There has been much discussion about how sure we are about the prospects for climate change and resulting bad effects, and whether therefore we need to begin to take action now. While we do not yet know the exact timing, size, and details of these bad impacts, this experience with the “house of lights” made me wonder: How sure would someone have to be about climate change impacts to take such simple actions as turning off the light or the television when they are not even in the room (or the house!)?
An interesting – and entertaining – discussion on the related question of risk assessment can be found on YouTube.
Teddy Roosevelt, US President from 1901-1909 said: “[Future generations] will reproach us, not for what we have used, but for what we have wasted…”
In this case, it was the other way around: I found myself reproaching the younger generation for the waste in the “house of lights”. Because really, one of the best and easiest ways to address the risks of climate change is to stop wasting energy and it is also a win-win-win-win scenario:
Win 1: It reduces power bills (saves money)

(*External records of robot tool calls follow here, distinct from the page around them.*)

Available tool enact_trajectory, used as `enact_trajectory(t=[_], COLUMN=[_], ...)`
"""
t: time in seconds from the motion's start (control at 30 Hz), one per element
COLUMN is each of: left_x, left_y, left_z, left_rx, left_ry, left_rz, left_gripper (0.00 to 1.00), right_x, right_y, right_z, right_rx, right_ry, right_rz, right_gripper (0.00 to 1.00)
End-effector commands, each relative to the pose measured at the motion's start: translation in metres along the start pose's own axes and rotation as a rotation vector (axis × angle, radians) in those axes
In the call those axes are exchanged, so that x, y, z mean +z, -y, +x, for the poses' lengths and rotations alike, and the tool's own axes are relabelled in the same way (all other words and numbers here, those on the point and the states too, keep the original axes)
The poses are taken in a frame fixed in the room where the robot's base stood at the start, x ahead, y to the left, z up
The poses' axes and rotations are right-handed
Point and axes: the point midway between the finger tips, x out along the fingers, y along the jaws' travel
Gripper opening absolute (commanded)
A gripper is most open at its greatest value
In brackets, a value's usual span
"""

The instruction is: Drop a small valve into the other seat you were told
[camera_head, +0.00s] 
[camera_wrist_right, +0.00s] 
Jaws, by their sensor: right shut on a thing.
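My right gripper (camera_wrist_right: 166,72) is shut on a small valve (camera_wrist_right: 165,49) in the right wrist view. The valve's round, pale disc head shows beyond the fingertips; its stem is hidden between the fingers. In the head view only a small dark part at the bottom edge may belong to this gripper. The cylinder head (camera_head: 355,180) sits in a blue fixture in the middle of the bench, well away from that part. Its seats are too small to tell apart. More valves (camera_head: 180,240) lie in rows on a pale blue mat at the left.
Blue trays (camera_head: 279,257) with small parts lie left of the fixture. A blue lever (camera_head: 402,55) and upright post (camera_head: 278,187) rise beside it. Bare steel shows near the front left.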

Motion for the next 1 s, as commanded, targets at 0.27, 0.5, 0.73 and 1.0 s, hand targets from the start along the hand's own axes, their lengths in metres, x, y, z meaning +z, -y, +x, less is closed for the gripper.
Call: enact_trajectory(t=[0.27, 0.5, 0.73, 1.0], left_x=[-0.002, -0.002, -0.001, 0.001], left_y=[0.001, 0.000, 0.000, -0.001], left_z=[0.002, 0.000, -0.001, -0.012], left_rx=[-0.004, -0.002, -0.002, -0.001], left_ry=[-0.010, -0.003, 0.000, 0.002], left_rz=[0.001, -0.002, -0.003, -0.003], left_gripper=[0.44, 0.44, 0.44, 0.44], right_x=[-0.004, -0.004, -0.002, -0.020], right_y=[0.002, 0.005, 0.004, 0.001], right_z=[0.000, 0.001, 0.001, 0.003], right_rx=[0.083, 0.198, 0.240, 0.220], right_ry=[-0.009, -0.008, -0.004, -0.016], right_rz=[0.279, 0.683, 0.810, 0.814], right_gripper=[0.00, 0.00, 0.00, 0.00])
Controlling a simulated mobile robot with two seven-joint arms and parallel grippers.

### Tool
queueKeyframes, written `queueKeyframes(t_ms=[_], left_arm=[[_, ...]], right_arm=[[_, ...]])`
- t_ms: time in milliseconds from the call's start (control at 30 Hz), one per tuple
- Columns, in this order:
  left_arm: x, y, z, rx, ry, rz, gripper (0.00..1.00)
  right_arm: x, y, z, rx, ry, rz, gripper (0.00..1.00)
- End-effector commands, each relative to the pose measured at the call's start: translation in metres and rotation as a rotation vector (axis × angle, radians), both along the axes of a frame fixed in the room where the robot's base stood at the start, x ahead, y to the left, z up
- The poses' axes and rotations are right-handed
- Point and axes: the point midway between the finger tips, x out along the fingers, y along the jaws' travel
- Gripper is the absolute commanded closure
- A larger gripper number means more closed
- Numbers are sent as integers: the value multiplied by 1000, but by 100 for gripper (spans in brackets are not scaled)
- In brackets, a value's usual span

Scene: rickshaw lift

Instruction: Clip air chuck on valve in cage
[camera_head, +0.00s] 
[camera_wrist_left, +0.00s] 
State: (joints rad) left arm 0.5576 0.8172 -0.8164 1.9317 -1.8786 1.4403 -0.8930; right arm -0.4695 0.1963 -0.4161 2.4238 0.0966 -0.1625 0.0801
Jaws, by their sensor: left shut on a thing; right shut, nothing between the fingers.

Win 2: It reduces the demand for energy and thus the need to construct more power plants
Win 3: It reduces the pollution created as a by product of electricity generation
Win 4: It reduces the emission of greenhouse gases that trap additional heat in our atmosphere.
Some might make the argument that turning lights off has other negative consequences, but the TV show Myth Busters demonstrated very scientifically that this is not the case.
Others might argue that one person turning out a light can’t possibly make a difference, but here is a nice activity that presents some back of the envelope calculations on how the impact can be multiplied if every “one” person takes that same action. It adds up!
So how about it? Are you sure enough about the possible risks to turn off lights you aren’t using? Given the win-win-win-win of the situation, I know I am!